Work instructions:
Your task is to repeat all of the material exactly.
::: Data segment
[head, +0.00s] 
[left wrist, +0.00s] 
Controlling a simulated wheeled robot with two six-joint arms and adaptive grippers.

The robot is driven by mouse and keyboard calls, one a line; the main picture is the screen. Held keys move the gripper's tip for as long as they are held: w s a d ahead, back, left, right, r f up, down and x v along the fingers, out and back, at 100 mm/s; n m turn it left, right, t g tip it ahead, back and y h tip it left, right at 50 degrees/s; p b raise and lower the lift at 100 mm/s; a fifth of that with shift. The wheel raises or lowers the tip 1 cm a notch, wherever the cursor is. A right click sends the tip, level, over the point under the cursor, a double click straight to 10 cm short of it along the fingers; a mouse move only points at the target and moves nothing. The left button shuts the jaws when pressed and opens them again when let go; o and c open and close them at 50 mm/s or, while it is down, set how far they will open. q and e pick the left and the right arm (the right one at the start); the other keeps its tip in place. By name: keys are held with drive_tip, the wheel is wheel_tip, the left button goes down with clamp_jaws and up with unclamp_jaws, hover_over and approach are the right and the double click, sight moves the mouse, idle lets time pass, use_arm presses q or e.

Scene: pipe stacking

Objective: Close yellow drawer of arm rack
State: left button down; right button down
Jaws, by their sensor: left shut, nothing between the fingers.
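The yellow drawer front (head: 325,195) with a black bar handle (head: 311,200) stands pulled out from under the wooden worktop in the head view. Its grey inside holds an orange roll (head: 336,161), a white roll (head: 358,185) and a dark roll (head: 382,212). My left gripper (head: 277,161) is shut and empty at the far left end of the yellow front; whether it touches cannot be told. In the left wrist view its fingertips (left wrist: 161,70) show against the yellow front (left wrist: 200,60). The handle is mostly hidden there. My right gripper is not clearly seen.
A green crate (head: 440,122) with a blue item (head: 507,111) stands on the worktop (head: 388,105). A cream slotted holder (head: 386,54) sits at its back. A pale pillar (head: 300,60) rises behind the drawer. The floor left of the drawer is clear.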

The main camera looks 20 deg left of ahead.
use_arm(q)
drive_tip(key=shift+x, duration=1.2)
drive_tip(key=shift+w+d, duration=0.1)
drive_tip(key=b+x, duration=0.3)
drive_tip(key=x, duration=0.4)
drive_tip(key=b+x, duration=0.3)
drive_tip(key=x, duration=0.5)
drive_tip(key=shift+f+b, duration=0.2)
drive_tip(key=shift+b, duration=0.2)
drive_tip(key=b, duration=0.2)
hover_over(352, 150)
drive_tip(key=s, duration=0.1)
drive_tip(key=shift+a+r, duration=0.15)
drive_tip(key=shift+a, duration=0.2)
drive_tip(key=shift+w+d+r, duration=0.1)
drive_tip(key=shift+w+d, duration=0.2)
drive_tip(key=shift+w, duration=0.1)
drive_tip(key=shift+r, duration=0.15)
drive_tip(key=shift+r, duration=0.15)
::::::
The reply:
[head, +0.00s] 
[left wrist, +0.00s] 
Controlling a simulated wheeled robot with two six-joint arms and adaptive grippers.

The robot is driven by mouse and keyboard calls, one a line; the main picture is the screen. Held keys move the gripper's tip for as long as they are held: w s a d ahead, back, left, right, r f up, down and x v along the fingers, out and back, at 100 mm/s; n m turn it left, right, t g tip it ahead, back and y h tip it left, right at 50 degrees/s; p b raise and lower the lift at 100 mm/s; a fifth of that with shift. The wheel raises or lowers the tip 1 cm a notch, wherever the cursor is. A right click sends the tip, level, over the point under the cursor, a double click straight to 10 cm short of it along the fingers; a mouse move only points at the target and moves nothing. The left button shuts the jaws when pressed and opens them again when let go; o and c open and close them at 50 mm/s or, while it is down, set how far they will open. q and e pick the left and the right arm (the right one at the start); the other keeps its tip in place. By name: keys are held with drive_tip, the wheel is wheel_tip, the left button goes down with clamp_jaws and up with unclamp_jaws, hover_over and approach are the right and the double click, sight moves the mouse, idle lets time pass, use_arm presses q or e.

Scene: pipe stacking

Objective: Close yellow drawer of arm rack
State: left button down; right button down
Jaws, by their sensor: left shut, nothing between the fingers.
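The yellow drawer front (head: 325,195) with a black bar handle (head: 311,200) stands pulled out from under the wooden worktop in the head view. Its grey inside holds an orange roll (head: 336,161), a white roll (head: 358,185) and a dark roll (head: 382,212). My left gripper (head: 277,161) is shut and empty at the far left end of the yellow front; whether it touches cannot be told. In the left wrist view its fingertips (left wrist: 161,70) show against the yellow front (left wrist: 200,60). The handle is mostly hidden there. My right gripper is not clearly seen.
A green crate (head: 440,122) with a blue item (head: 507,111) stands on the worktop (head: 388,105). A cream slotted holder (head: 386,54) sits at its back. A pale pillar (head: 300,60) rises behind the drawer. The floor left of the drawer is clear.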

The main camera looks 20 deg left of ahead.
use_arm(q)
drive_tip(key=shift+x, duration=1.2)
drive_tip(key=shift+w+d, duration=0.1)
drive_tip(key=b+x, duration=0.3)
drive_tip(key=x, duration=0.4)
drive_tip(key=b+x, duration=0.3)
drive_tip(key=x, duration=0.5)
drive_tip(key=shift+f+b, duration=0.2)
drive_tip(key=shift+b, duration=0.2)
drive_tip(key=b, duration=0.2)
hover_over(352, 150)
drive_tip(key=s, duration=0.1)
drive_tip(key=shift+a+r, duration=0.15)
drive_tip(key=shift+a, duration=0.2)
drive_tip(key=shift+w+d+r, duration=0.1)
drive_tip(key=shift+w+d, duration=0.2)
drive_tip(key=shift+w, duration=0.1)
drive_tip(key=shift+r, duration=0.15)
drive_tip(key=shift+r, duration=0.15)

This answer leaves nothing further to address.